═══ DATASET ROWS

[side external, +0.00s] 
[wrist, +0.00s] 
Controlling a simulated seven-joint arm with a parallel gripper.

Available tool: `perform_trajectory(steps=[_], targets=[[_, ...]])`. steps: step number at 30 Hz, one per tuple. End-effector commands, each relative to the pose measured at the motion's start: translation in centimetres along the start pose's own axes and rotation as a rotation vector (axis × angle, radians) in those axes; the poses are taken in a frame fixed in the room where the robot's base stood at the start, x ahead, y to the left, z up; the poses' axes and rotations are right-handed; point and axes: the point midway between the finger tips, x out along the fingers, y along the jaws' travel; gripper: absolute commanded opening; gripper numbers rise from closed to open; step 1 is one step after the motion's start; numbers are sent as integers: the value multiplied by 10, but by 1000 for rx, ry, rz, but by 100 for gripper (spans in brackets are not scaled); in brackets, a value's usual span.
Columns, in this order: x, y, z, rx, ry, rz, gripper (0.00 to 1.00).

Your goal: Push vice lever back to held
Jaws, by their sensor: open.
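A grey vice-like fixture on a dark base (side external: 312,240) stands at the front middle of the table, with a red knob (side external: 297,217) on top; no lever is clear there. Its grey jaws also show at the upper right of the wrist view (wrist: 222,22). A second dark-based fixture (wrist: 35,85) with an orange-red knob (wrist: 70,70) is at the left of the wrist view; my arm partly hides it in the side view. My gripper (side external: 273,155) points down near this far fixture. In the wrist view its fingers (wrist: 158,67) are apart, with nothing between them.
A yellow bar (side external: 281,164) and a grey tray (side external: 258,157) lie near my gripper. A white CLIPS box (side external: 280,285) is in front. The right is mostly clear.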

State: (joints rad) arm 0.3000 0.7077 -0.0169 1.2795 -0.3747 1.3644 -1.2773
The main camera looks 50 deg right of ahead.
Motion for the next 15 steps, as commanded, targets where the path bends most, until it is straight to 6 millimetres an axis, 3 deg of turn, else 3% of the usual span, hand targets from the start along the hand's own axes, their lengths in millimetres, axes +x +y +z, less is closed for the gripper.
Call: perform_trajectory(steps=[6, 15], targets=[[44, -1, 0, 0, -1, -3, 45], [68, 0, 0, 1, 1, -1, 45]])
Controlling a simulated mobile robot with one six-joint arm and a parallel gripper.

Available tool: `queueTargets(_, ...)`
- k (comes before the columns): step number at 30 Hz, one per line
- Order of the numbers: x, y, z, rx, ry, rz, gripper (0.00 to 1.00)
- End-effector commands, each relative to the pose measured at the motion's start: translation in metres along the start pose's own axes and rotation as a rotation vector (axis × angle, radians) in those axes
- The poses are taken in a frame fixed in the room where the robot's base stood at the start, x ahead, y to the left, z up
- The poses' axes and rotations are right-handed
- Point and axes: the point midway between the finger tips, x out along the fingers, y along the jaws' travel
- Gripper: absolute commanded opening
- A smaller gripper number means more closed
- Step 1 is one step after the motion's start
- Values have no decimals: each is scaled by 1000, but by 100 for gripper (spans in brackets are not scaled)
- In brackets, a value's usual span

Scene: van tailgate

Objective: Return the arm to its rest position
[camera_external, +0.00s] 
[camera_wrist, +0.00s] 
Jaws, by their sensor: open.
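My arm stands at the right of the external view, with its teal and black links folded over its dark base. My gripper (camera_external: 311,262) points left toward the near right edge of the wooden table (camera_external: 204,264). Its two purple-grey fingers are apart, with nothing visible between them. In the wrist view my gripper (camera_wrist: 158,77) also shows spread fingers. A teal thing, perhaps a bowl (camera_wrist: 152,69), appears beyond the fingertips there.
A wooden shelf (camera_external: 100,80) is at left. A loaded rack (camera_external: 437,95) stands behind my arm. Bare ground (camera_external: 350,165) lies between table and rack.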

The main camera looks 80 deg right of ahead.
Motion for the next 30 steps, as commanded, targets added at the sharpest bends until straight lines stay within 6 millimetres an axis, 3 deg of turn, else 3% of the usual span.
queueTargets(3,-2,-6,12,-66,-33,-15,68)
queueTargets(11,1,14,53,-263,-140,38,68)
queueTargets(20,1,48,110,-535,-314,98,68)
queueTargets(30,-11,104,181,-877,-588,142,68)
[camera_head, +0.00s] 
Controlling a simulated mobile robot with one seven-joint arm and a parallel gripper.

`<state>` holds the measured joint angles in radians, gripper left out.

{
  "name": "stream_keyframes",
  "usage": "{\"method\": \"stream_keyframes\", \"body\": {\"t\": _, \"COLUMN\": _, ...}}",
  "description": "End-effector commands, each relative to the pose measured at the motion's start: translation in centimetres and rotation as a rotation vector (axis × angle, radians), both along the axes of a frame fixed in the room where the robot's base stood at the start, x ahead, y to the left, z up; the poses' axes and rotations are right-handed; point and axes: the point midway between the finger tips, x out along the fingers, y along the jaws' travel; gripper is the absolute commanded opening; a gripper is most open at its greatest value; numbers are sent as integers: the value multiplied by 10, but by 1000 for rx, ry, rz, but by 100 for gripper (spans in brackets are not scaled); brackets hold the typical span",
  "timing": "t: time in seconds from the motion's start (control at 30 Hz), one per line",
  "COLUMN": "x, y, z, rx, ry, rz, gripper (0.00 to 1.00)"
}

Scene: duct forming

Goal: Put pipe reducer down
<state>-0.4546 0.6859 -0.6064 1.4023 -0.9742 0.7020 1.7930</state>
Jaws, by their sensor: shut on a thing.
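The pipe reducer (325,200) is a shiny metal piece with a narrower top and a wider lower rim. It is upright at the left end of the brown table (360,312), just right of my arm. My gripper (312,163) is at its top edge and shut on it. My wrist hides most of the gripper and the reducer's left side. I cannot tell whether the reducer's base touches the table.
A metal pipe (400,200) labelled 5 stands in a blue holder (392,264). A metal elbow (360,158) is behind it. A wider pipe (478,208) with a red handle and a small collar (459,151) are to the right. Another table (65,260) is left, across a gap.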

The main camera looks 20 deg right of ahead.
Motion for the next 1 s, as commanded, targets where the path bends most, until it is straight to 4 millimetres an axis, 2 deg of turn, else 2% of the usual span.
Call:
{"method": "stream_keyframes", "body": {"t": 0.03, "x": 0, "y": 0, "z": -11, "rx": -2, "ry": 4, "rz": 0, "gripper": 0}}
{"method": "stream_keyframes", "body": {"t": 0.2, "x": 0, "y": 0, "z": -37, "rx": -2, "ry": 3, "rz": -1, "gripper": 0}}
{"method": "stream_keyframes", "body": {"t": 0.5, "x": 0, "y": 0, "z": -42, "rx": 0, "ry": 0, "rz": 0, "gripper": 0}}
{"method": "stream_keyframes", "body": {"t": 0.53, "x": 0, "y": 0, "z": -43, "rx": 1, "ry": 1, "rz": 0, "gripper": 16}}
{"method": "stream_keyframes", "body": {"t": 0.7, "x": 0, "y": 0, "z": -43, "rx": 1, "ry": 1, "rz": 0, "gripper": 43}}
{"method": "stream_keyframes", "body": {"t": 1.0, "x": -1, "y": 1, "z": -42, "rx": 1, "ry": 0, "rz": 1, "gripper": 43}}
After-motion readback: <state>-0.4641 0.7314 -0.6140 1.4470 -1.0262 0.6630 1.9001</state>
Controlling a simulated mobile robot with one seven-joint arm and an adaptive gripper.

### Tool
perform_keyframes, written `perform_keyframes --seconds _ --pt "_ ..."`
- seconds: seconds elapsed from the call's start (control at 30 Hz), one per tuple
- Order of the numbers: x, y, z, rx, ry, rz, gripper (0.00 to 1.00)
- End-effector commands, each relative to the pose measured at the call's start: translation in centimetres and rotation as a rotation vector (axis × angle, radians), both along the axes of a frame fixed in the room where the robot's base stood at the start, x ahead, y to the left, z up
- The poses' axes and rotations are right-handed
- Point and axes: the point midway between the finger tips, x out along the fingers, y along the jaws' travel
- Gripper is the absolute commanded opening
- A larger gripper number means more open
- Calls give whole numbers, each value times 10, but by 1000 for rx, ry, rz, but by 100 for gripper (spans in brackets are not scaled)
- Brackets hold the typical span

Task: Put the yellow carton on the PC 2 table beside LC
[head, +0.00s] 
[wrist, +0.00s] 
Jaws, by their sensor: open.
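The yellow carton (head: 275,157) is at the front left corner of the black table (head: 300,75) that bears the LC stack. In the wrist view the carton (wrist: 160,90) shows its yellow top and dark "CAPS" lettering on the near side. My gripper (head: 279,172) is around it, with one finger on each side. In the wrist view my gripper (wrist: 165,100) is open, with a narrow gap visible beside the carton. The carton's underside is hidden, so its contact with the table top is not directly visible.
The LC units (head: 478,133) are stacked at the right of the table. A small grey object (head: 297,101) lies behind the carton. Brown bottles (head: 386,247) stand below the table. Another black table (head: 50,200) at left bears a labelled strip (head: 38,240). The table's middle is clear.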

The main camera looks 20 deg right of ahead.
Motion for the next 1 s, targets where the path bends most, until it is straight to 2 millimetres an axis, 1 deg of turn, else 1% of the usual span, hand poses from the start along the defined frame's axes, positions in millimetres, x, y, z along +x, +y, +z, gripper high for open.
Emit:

══════

* EXERCISE:
Lines from the beginning of the data above through the line containing "The main camera looks 50 deg right of ahead." are to be returned exactly, and no others.

* CORRECT ANSWER:
[side external, +0.00s] 
[wrist, +0.00s] 
Controlling a simulated seven-joint arm with a parallel gripper.

Available tool: `perform_trajectory(steps=[_], targets=[[_, ...]])`. steps: step number at 30 Hz, one per tuple. End-effector commands, each relative to the pose measured at the motion's start: translation in centimetres along the start pose's own axes and rotation as a rotation vector (axis × angle, radians) in those axes; the poses are taken in a frame fixed in the room where the robot's base stood at the start, x ahead, y to the left, z up; the poses' axes and rotations are right-handed; point and axes: the point midway between the finger tips, x out along the fingers, y along the jaws' travel; gripper: absolute commanded opening; gripper numbers rise from closed to open; step 1 is one step after the motion's start; numbers are sent as integers: the value multiplied by 10, but by 1000 for rx, ry, rz, but by 100 for gripper (spans in brackets are not scaled); in brackets, a value's usual span.
Columns, in this order: x, y, z, rx, ry, rz, gripper (0.00 to 1.00).

Your goal: Push vice lever back to held
Jaws, by their sensor: open.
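A grey vice-like fixture on a dark base (side external: 312,240) stands at the front middle of the table, with a red knob (side external: 297,217) on top; no lever is clear there. Its grey jaws also show at the upper right of the wrist view (wrist: 222,22). A second dark-based fixture (wrist: 35,85) with an orange-red knob (wrist: 70,70) is at the left of the wrist view; my arm partly hides it in the side view. My gripper (side external: 273,155) points down near this far fixture. In the wrist view its fingers (wrist: 158,67) are apart, with nothing between them.
A yellow bar (side external: 281,164) and a grey tray (side external: 258,157) lie near my gripper. A white CLIPS box (side external: 280,285) is in front. The right is mostly clear.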

State: (joints rad) arm 0.3000 0.7077 -0.0169 1.2795 -0.3747 1.3644 -1.2773
The main camera looks 50 deg right of ahead.

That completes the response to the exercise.